For the past few days, I’ve been out of the political news-blogosphere loop, so I don’t know what’s going on. Let’s do something different: CONFESS!
I suspect that most people, at one time or another, have lied on their resumes. I’ll tell you about one of my resume lies.
When I first arrived in the nation’s capital back in 1998, I was using a resume with a big fat whopper on it. At that point I wasn’t using a computer regularly and didn’t own one. I’d prepared papers in some prehistoric form of MS Word while in school, but that was about it. For reasons I still can’t understand, I decided to exaggerate my computer experience. “Three years of word processing experience” would have been appropriate, but I wanted to puff myself up: Programmer.
Yes, I wrote that I was a computer programmer! I had no idea what programming was, what the latest languages were…it just sounded cool. For a while, nobody asked about my programming skills. When I landed in DC, I visited a few temporary employment agencies. A job placement person at one of the agencies noticed that I’d worked with the agency before.

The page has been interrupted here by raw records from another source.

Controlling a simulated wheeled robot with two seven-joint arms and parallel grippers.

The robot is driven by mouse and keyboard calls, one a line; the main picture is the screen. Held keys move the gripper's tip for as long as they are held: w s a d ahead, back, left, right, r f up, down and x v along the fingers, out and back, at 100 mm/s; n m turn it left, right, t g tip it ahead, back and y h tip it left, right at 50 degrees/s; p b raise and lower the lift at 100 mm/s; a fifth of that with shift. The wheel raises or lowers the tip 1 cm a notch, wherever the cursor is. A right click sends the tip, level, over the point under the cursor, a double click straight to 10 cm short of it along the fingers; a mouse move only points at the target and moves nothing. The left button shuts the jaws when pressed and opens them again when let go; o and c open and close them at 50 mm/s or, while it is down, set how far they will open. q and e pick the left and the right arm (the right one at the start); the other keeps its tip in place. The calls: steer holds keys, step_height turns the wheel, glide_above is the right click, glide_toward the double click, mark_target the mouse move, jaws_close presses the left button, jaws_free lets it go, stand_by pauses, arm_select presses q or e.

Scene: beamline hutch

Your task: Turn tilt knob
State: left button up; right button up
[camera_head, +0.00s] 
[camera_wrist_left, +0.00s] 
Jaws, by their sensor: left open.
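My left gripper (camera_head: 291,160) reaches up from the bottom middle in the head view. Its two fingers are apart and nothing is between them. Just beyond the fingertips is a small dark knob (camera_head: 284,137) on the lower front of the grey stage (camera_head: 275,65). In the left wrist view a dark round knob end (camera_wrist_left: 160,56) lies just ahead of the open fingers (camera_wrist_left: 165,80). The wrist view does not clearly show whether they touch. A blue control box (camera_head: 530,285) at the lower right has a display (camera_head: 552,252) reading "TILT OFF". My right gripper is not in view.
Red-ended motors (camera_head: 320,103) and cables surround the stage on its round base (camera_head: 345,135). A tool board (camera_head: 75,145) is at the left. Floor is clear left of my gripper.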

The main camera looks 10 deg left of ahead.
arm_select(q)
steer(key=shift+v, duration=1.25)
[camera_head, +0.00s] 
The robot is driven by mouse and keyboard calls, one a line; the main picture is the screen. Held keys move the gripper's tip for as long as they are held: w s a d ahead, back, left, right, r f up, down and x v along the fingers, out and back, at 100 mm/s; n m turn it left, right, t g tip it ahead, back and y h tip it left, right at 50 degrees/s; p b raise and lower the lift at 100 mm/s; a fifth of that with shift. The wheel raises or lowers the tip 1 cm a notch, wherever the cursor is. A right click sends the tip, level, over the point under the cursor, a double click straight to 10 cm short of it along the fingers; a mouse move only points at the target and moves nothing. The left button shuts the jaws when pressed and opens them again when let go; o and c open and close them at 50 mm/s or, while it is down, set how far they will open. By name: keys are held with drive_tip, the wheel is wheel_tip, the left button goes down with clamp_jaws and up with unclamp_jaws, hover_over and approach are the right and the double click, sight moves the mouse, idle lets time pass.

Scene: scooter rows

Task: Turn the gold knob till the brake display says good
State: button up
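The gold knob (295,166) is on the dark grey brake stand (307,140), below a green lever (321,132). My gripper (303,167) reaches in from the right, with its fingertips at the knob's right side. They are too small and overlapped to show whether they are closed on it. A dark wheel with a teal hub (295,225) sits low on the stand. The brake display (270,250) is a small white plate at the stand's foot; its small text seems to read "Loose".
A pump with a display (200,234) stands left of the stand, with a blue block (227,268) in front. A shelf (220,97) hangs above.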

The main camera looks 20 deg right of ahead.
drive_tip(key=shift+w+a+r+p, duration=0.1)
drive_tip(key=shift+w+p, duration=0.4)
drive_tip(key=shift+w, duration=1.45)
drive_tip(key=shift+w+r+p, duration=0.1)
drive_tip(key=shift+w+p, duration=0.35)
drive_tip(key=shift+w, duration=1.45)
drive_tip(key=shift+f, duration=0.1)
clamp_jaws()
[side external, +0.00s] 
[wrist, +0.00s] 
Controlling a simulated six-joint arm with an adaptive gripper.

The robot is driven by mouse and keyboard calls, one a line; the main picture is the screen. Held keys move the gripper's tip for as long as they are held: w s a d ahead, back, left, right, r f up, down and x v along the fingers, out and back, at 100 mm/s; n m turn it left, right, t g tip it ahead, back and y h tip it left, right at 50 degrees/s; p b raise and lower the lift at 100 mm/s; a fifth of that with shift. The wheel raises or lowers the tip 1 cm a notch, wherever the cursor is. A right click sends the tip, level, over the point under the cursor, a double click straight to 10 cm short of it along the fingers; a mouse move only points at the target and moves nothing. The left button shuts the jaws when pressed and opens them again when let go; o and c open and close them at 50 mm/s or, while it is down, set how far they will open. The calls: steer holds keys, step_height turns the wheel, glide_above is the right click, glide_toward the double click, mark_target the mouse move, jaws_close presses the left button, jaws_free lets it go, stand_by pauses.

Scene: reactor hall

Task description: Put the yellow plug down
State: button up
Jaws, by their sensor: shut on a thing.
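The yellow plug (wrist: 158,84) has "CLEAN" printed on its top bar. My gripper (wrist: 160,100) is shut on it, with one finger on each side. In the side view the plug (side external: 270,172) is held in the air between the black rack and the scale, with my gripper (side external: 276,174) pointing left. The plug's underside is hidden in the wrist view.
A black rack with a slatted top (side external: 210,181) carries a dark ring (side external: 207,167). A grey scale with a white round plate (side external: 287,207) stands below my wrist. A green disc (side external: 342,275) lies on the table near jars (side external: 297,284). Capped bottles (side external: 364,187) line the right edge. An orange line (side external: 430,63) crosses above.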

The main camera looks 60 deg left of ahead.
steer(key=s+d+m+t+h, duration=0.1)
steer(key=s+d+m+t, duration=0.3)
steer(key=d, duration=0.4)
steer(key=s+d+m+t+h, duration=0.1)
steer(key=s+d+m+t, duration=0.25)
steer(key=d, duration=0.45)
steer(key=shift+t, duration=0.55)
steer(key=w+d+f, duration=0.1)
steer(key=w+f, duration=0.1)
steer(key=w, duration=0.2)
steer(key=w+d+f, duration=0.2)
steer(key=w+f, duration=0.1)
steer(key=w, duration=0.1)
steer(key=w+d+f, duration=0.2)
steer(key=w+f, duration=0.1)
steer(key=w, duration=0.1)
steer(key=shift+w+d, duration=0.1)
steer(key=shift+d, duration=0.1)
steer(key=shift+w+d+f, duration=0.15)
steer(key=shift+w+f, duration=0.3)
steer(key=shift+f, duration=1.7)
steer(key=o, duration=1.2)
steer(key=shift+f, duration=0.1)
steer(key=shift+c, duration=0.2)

“Oh, you’ve done programming for us before? What company?”
My first instinct was to lie. She didn’t ask what languages I knew. All she asked was where I did this programming. OK. I can lie my way out of this.
“Uh…that’s sort of a…typo.” I decided to tell a different lie.
She looked at me as though I were the biggest idiot she’d ever seen, frowned and said, “That’s a big typo.”
If I were a bit paler, the embarrassment would have shown. Face burning, feeling like the idiot I was, I croaked, “Yeah.”
She didn’t say anything else about it. I didn’t get a call from the agency, but that was a small price to pay. As soon as I was able, I removed the fiction from the resume.
(What were the chances that I’d lie about work I’d done for an employment agency, and years later I’d be standing in a branch of the same agency and getting called out? I have an unconventional employment history. Maybe I’ll blog about it one day.)
Your turn! Use your real name or an alias if you must. Tell us about your resume fiction.